As a reminder, our global rankings are based on unhedged ETFs that are priced and traded in US Dollars. Therefore, they reflect the performance of traditional international ETFs from the viewpoint of a US-based investor and include currency translation impacts. There are now many currency-hedged international ETFs on the market. When the US Dollar is gaining strength, these newer hedged products will typically perform better than the categories shown here. Conversely, in times of a weakening Dollar, the currency-hedged products will typically underperform the non-hedged products used here. The US Dollar gained about 1% against a basket of foreign currencies this past week, giving an advantage to currency-hedged international funds.

Japan is at the top of the rankings for a sixth week, but today China is posting an identical momentum score and claiming a share of first-place honors. China jumped two spots higher and is on a trajectory to be at the top of the list next week. Europe held steady in third, while EAFE slipped two places to fourth. The middle of the pack remained mostly unchanged in their relative order, although World Equity, the US, and Pacific ex-Japan all lost momentum. Emerging Markets managed to climb a spot, but in reality, its rise was caused by the UK’s dramatic fall. The UK posted one of the more dismal performances of the week, and it has now flipped over into a negative trend. This makes three global categories in the red, as Canada and Latin America continue to lag the field.

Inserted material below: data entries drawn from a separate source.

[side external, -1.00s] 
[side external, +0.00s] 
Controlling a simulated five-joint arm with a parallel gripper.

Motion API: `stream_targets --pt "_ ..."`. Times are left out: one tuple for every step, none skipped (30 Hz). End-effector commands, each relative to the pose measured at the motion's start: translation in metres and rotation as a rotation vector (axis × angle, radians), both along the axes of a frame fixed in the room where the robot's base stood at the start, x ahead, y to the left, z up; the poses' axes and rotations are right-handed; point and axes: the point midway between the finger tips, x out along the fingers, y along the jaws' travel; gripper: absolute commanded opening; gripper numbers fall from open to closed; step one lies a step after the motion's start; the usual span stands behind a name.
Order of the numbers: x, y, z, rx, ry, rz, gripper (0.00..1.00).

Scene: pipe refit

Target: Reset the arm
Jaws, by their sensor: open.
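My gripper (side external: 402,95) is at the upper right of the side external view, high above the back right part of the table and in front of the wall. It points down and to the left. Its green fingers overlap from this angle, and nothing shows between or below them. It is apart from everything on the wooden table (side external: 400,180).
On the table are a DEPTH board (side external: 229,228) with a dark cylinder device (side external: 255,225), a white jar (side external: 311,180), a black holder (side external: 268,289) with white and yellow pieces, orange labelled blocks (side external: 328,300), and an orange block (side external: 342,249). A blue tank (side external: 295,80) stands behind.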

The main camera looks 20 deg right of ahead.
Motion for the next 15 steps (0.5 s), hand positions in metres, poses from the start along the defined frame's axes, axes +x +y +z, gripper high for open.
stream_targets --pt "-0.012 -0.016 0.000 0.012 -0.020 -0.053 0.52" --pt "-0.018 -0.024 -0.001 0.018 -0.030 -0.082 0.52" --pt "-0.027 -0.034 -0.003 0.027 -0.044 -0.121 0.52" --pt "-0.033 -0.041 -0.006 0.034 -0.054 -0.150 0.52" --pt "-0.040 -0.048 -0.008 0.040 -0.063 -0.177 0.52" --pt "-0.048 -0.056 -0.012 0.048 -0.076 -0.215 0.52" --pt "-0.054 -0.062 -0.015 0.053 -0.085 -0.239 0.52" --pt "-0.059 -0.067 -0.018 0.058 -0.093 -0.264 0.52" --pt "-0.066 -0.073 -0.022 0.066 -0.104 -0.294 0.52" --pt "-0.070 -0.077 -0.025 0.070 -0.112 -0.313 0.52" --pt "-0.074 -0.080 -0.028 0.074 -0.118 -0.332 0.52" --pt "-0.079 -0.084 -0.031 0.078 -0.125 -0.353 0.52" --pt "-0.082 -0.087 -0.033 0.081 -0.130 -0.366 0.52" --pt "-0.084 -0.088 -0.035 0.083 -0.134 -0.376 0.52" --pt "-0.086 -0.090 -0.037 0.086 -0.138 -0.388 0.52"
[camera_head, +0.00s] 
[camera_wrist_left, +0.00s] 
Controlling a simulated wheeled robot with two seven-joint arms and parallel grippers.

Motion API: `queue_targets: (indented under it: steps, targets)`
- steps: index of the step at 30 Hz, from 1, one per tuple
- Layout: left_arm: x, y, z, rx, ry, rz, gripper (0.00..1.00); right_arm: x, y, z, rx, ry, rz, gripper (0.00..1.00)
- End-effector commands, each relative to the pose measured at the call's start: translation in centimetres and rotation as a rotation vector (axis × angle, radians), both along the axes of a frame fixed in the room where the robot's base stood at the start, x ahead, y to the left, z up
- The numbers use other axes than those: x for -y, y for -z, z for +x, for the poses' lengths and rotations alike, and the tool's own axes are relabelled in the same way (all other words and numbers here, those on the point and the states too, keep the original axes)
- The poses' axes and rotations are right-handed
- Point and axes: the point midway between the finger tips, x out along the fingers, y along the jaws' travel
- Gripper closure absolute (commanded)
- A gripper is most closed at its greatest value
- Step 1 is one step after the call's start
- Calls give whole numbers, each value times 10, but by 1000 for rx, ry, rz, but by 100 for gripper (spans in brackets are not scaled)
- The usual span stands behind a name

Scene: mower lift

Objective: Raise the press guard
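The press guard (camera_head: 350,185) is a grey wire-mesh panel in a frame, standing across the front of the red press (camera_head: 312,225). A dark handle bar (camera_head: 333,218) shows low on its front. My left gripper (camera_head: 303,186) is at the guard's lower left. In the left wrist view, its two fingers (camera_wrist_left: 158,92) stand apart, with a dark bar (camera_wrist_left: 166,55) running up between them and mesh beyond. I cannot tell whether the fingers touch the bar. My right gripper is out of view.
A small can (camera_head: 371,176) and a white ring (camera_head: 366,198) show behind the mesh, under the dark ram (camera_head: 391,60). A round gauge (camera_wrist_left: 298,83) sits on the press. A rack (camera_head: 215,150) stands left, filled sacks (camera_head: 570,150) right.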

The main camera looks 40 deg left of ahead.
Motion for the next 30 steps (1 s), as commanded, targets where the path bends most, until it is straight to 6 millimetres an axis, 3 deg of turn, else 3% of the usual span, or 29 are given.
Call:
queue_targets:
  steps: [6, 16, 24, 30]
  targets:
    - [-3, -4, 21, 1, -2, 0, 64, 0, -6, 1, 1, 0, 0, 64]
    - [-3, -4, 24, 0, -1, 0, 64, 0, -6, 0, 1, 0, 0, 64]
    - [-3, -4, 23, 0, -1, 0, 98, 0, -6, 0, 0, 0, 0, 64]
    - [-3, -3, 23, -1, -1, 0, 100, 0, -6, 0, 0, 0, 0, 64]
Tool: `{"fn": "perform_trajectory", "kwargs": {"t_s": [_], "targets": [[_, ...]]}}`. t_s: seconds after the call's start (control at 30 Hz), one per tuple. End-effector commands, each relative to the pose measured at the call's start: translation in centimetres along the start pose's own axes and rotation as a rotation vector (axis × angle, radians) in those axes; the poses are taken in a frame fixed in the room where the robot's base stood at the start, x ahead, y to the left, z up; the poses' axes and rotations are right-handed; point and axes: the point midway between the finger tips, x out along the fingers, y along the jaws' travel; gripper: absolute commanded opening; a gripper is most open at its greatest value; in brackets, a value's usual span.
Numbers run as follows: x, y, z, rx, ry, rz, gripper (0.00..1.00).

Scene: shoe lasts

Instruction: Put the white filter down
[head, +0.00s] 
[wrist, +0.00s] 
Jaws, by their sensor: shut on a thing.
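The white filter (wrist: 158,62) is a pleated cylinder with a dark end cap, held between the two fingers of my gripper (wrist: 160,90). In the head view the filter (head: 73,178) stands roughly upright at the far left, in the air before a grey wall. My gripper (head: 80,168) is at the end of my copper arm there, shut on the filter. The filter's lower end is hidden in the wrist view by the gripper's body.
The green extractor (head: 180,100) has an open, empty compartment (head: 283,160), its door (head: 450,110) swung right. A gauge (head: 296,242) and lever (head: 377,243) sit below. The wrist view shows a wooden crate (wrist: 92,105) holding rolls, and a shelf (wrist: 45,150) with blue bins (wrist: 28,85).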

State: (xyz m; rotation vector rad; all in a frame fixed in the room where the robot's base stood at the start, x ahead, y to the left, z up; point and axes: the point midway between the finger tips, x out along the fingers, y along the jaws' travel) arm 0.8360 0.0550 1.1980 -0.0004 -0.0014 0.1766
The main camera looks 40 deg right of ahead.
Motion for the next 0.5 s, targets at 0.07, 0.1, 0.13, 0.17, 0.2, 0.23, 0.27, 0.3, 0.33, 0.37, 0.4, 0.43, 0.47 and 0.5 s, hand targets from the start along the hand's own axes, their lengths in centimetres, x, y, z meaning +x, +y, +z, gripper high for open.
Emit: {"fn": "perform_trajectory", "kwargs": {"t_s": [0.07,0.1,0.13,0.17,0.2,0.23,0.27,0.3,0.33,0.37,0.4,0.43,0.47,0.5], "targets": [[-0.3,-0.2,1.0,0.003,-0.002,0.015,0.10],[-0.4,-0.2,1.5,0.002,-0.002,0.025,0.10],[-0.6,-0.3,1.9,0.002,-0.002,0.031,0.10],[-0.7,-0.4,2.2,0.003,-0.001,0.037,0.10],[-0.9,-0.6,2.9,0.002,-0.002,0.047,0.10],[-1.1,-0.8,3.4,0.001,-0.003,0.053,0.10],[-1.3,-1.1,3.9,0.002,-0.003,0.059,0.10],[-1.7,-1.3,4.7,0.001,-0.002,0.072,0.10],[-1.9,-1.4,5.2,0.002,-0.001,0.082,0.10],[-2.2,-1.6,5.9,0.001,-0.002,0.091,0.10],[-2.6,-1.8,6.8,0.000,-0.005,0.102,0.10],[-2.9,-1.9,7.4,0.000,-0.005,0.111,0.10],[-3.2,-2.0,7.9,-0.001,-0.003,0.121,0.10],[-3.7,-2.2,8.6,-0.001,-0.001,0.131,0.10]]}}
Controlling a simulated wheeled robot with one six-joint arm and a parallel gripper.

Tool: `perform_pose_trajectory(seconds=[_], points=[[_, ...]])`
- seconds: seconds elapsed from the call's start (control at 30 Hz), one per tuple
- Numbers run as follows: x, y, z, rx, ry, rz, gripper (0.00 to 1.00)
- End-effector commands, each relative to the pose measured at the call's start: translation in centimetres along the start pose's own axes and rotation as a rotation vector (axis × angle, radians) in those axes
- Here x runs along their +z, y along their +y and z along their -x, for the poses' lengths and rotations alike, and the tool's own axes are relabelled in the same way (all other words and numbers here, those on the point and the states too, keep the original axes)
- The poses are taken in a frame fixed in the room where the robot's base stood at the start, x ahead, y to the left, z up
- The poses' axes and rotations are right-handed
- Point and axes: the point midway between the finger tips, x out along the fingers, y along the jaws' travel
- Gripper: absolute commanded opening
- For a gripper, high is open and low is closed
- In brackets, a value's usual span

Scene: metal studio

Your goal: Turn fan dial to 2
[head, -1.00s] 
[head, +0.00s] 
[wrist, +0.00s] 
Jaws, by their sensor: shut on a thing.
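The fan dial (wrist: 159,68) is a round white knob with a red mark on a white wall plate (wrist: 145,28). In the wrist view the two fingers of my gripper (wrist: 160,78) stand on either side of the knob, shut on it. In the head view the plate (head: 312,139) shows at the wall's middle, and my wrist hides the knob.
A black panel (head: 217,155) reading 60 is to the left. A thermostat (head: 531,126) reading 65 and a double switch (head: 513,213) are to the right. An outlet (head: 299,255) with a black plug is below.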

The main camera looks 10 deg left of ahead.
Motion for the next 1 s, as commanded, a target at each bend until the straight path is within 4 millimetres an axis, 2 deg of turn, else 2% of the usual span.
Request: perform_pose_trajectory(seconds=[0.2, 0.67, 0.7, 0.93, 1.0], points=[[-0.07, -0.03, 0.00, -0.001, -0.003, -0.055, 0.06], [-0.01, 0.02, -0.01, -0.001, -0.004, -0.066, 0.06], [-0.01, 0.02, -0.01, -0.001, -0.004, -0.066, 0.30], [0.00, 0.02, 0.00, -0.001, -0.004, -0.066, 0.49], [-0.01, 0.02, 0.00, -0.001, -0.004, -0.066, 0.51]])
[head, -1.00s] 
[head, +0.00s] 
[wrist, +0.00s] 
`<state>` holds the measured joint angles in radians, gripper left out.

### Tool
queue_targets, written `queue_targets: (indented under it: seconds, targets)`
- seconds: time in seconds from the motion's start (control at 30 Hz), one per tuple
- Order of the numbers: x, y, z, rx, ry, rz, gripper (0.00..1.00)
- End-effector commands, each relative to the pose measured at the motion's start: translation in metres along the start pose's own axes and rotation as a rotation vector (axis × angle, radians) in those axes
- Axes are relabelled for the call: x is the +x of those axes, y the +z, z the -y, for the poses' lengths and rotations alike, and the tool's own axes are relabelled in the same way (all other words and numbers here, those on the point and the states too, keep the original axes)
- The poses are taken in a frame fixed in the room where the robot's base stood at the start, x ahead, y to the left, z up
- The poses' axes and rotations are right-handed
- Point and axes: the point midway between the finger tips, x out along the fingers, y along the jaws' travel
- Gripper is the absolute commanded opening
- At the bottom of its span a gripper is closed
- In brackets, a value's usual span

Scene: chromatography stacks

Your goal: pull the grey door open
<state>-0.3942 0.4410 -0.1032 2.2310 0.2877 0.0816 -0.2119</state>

The charts above depict both the relative strength and absolute strength of various market sectors, styles, and geographic locations on an intermediate-term basis. Each grouping is sorted (top to bottom) by relative strength. The magnitude of the displayed RSM value is a measure of absolute strength, which is our proprietary method of measuring and reporting the intermediate-term strength as an annualized value.


“The pipeline is already full, and there’s more sugar on the way.”

Anonymous sugar trader (3/28/15) on sugar prices falling to a 6-year low.